Scientists receive $2 million to develop ways to use renewable energy

Date
11/01/20

By Samantha Boyle


A $2 million grant from the National Science Foundation will help a team of University of Illinois scientists, including chemistry professors Andrew Gewirth and Joaquín Rodríguez-López, develop ways to use renewable energy to remediate carbon dioxide emissions and generate chemical building blocks and liquid fuels. 

The main idea of their proposal is to reimagine the manufacturing of chemicals and fuels as society shifts from using petroleum for these processes to renewable sources such as biomass and carbon dioxide.

David Flaherty, professor of chemical and biomolecular engineering and Dow Chemical Faculty Scholar, said the research team has been laying the intellectual groundwork for this proposal over the past several years. Flaherty, Rodríguez-López and Gewirth are working with University of Illinois faculty members Paul Kenis (chemical and biomolecular engineering) and Ashlynn Stillwell (civil and environmental engineering) on this five-member research team.

Their proposal was selected among hundreds of others in a rigorous review process for the grant through National Science Foundation’s Emerging Frontiers in Research and Innovation Research Projects program. Their concept uses renewable energy that comes off the grid from solar or wind power to drive an electrochemical reactor that performs two useful reactions simultaneously.

First, they use one side of the reactor to reduce carbon dioxide to form molecules currently used to make durable goods such as plastics. This will reduce domestic greenhouse gas emissions. However, reducing carbon dioxide requires a large amount of energy, because these reactions are thermodynamically unfavorable, Flaherty said. The challenge here is turning a stable molecule such as carbon dioxide into a much less stable molecule, he said. 

“Another way to think about this is that we are trying to reverse the combustion process that is used to generate energy to move cars or produce electricity in power plants,” Flaherty said.

Second, the other side of the reactor partially oxidizes (or burns) renewable and abundant materials that are locally available. The energy captured from this process helps drive the reduction of carbon dioxide while the oxidation reaction produces useful chemicals. 

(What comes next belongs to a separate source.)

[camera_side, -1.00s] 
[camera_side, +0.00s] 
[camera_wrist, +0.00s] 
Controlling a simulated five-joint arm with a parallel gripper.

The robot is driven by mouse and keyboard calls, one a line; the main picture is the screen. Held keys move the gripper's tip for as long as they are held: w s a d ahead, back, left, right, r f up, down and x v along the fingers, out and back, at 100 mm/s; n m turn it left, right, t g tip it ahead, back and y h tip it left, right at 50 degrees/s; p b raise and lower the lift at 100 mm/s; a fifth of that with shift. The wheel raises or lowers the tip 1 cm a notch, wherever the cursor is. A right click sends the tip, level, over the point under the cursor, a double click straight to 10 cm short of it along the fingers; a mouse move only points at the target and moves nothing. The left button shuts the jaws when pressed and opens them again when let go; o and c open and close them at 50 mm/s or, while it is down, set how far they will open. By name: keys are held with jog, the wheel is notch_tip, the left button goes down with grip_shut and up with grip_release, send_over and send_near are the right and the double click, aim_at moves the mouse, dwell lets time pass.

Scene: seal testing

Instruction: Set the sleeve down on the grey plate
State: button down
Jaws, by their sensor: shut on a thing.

“We have to change our approach for making building block chemicals,” Flaherty said. “How do we manufacture chemicals and create fuels and energy that will support all the things we enjoy doing but doing it in a distributed manner that aligns with the location of emerging resources? We need to move away from these hundred-acre petroleum refineries and find solutions that work at smaller scales.”

Kenis found a way to reduce carbon dioxide that would decrease the amount of renewable energy necessary for the process by up to 50 percent. He found that by coupling the carbon dioxide reduction with a more favorable type of chemistry on the other side of the reactor, the amount of energy necessary will greatly decrease.

“Electrolysis is seen as an option for industry to change over from the present plants to electrolysis processes,” Kenis said.

He added that, as part of the Paris Accord, the chemical industry is in an energy transition from 2020 to 2050 in which the dependency on fossil fuels and the associated carbon dioxide production must be decreased.

This is a win-win-win scenario, Flaherty said. If successful, they will efficiently reduce greenhouse gas emissions, produce renewable chemicals and fuels, and create new job opportunities for operators and engineers in an emerging distributive chemical manufacturing economy.

“We are going to learn so much from each other along the way,” Flaherty said. “We all have our own perspectives, our own expertise, and this is an awesome opportunity for us to tackle a critical challenge. In addition, this will be an excellent way for us to teach students a diverse set of skills they need to solve important societal problems.”